White Storks often form small nesting colonies. They're seen as a sign of good luck so they will not be removed. The nests will be reused year after year and each time more nesting material is added so a large nest is seen as successful. If a stork fails to raise their young the nest will be abandoned next year. They're seasonally monogamous but do not mate for life. They usually lay four eggs which are incubated as soon as the first is laid so the offspring hatches at different times instead of simultaneously. Though this usually means a competitive advantage for the oldest chick, they do not attack each other and they're fed directly by their parents so the youngest will not starve to death because of the oldest taking all its food away. In times of food shortages, the parents may kill the weakest to assure the survival of at least one chick.
White Storks are one of the most studied migrating birds. Originally, people believed they changed form and became mice or other birds or simply hibernated. Only when injured individuals with African arrows stuck in them were found back in Europe and juveniles were ringed to track their movements did people understand their migratory nature. One of these rare so-called Pfeilstörche was found in modern Mecklenburg-Vorpommern in 1822, stuffed and is now on display in the University of Rostock. The birds begin heading southwards in August and September. They congregate in large flocks and head back to Europe in March. They avoid the Mediterranean Sea by either going west over Iberia and the Strait of Gibraltar or eastward via the Bosporus.

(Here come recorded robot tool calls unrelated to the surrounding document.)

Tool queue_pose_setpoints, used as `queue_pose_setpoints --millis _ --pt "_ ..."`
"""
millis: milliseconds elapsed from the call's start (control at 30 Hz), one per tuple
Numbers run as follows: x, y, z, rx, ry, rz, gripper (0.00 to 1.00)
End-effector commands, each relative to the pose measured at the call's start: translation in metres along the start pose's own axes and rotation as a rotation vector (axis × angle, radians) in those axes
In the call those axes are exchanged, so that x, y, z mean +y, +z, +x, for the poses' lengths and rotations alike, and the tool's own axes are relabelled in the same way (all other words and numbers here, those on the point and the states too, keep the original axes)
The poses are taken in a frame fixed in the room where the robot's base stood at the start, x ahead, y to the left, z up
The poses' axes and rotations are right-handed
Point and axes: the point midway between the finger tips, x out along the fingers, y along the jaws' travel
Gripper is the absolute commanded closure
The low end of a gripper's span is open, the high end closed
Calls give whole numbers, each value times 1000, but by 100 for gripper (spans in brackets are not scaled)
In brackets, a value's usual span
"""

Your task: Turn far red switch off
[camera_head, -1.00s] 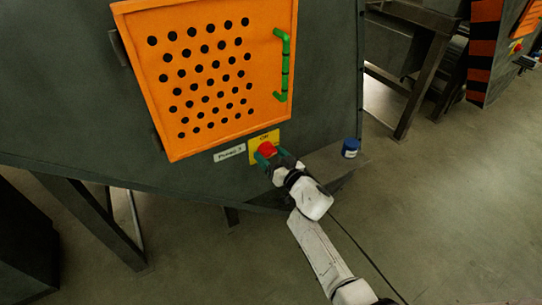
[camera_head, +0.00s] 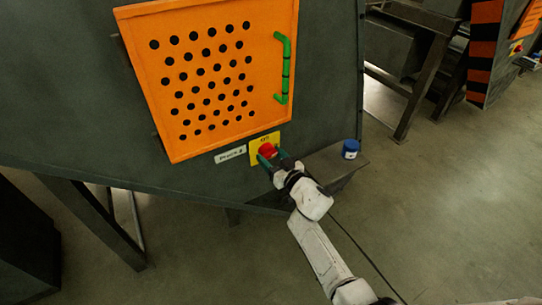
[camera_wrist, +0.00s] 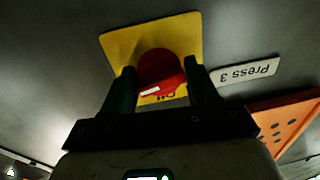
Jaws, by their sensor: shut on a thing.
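The red switch (camera_head: 267,150) is a red knob on a yellow plate (camera_head: 256,157) below the orange panel. In the wrist view the red switch (camera_wrist: 160,73) sits between the two dark green fingers of my gripper (camera_wrist: 160,88), on its yellow plate (camera_wrist: 118,45). A white mark shows on the knob's near edge. Part of the plate's lettering is hidden by the knob. In the head view my gripper (camera_head: 272,156) reaches the knob from the lower right, shut on it. A label reading "Press 3" (camera_wrist: 246,72) is beside the plate.
The orange perforated panel (camera_head: 213,75) with a green handle (camera_head: 284,68) is above the switch. A blue-lidded jar (camera_head: 350,149) stands on a small grey ledge (camera_head: 325,163) to the right. Another machine with a striped edge (camera_head: 483,50) is at the far right. Open floor lies right.

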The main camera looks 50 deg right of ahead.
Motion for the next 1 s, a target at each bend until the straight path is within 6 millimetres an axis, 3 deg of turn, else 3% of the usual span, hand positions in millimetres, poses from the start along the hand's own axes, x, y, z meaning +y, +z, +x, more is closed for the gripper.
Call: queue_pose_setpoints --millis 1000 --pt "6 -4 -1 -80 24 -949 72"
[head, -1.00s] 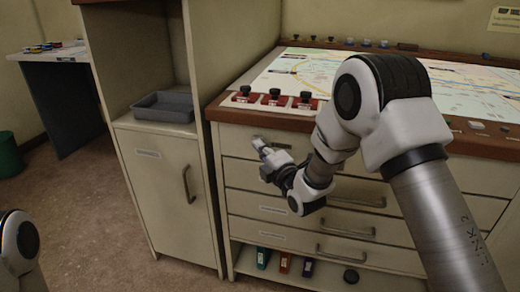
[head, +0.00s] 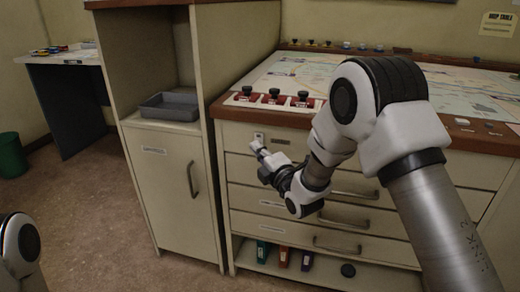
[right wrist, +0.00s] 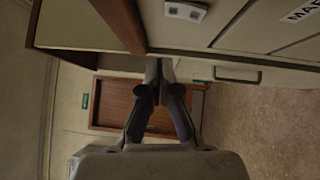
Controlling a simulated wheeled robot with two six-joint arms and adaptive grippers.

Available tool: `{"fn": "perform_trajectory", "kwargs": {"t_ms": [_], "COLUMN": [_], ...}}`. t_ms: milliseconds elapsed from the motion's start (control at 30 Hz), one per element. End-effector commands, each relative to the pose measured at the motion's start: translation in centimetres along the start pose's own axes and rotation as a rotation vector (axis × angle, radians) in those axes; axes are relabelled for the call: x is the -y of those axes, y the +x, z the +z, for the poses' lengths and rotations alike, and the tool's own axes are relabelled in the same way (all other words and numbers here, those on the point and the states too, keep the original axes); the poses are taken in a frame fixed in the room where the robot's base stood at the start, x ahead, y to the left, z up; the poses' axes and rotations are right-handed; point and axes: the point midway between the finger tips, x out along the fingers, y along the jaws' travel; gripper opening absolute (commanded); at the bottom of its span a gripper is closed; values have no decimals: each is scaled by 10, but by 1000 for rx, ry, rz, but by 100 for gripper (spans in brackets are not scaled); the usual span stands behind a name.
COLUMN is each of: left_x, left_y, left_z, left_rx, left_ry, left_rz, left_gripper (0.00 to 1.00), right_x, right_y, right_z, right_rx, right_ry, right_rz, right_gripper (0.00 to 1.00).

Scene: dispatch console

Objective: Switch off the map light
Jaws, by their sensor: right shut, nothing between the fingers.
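The map table (head: 408,92) has a dull, unlit map top. A small pale switch plate (head: 259,137) sits on its front, left of the top drawer's label. In the right wrist view the switch plate (right wrist: 186,11) shows at the top, ahead of the fingers and to their right. My right gripper (head: 257,145) is shut and empty, its tips just below the plate in the head view. The tips appear apart from the plate in the right wrist view (right wrist: 159,66). My left gripper is out of view.
Three red-based units with black knobs (head: 273,96) stand on the table's front left corner. A cabinet (head: 163,175) with a grey tray (head: 170,106) stands to the left. Several drawers with bar handles (head: 345,222) lie below. Open floor is at lower left.

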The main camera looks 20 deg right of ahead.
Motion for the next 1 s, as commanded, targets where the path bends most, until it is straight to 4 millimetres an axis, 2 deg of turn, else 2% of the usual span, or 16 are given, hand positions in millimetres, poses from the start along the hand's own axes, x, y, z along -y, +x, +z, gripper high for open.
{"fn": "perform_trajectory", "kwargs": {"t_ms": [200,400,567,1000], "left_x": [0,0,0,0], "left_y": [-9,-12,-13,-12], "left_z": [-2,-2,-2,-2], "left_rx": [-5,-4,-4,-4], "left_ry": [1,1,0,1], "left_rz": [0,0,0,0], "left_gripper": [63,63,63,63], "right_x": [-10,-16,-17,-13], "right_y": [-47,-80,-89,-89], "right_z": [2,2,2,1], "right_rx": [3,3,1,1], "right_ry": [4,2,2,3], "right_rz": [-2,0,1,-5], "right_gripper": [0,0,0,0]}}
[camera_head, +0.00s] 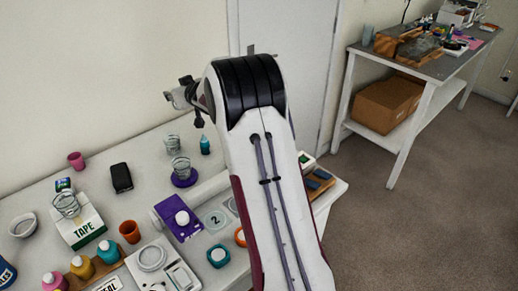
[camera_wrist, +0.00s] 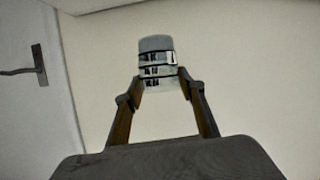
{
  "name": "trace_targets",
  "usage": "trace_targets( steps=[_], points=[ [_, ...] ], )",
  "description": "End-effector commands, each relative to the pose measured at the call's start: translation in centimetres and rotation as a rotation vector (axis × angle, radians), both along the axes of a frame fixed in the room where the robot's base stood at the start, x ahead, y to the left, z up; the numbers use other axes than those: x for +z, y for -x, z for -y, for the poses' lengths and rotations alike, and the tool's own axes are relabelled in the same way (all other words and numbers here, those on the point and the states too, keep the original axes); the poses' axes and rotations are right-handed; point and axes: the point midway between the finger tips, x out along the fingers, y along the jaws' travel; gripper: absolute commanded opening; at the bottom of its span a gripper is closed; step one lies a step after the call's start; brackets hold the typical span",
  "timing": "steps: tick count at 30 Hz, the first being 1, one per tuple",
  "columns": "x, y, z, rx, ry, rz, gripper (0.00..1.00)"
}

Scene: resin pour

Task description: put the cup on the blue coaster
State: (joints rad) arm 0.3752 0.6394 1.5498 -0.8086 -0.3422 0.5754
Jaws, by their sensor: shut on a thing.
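My gripper (camera_wrist: 159,82) is shut on a clear, greyish cup (camera_wrist: 157,62) with dark bands and markings, held between its two fingertips. The wall is behind the cup in the wrist view, with no table in sight there. In the head view my arm covers much of the scene, and I cannot make out the held cup for certain. A clear glass (camera_head: 181,165) stands on a purple coaster (camera_head: 184,181). Another clear glass (camera_head: 172,144) stands farther back. I cannot pick out a clearly blue coaster; part of the table is hidden behind my arm.
A teal bottle (camera_head: 205,145) stands near the back glass.

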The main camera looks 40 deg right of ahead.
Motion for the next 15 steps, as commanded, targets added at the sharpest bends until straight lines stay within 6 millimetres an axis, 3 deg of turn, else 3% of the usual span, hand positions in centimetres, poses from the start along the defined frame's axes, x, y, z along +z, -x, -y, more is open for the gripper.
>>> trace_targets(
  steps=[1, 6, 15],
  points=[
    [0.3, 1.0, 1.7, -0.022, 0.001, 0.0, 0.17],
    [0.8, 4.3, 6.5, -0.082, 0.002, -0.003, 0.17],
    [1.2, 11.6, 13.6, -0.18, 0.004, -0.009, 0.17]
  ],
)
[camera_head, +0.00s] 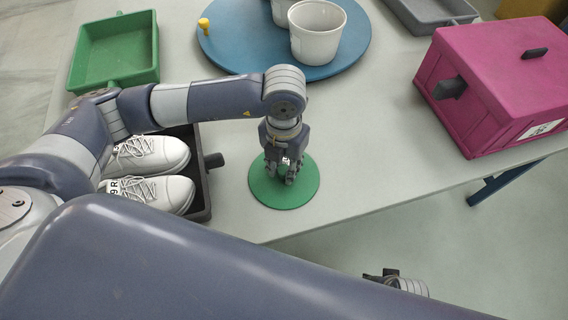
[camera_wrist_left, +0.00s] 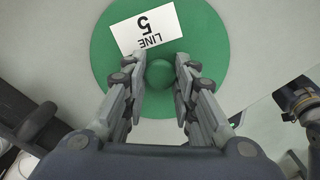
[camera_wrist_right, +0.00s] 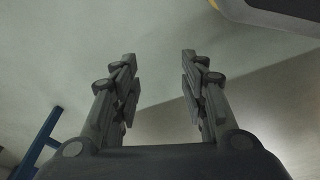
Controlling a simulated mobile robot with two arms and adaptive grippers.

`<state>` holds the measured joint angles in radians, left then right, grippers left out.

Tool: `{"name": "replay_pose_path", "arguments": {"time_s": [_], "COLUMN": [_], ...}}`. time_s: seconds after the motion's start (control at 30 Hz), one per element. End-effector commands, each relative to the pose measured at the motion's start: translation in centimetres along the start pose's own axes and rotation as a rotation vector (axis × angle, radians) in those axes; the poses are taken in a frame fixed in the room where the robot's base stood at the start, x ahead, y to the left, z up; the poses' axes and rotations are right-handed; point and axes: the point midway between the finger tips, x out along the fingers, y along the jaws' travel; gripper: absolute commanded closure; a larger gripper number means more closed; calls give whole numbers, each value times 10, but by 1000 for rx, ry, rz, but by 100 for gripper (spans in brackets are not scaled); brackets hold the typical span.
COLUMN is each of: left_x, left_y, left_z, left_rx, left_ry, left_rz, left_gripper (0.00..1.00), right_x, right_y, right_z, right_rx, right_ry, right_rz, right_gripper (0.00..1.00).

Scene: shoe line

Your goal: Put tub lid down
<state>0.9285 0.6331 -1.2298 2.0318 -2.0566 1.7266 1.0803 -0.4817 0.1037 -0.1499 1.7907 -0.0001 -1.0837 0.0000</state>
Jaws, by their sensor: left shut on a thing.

White Storks are seen as a positive sign in most cultures they came into contact with. Their large size, preying on vermin and their nests close to humans or even on rooftops made them ideal symbols of protection. The hebrew word for white stork means "merciful" or "kind". Both ancient Greece and Rome saw them as devoted parents and many myths formed surrounding them. Islam reveres them as the birds migrate via their holy site Mecca annually. Their nests were said to protect against fires in Germany and they appear to be especially beloved in west and east Slavic cultures where they're said to bring harmony to families on whose property they nest. They're the national birds of Ukraine, Poland, Belarus and Lithuania. The common belief that storks deliver babies may derive from their large size and high flight altitude, being seen as a connection between earth and the heavens, where they take unborn souls back in the spring.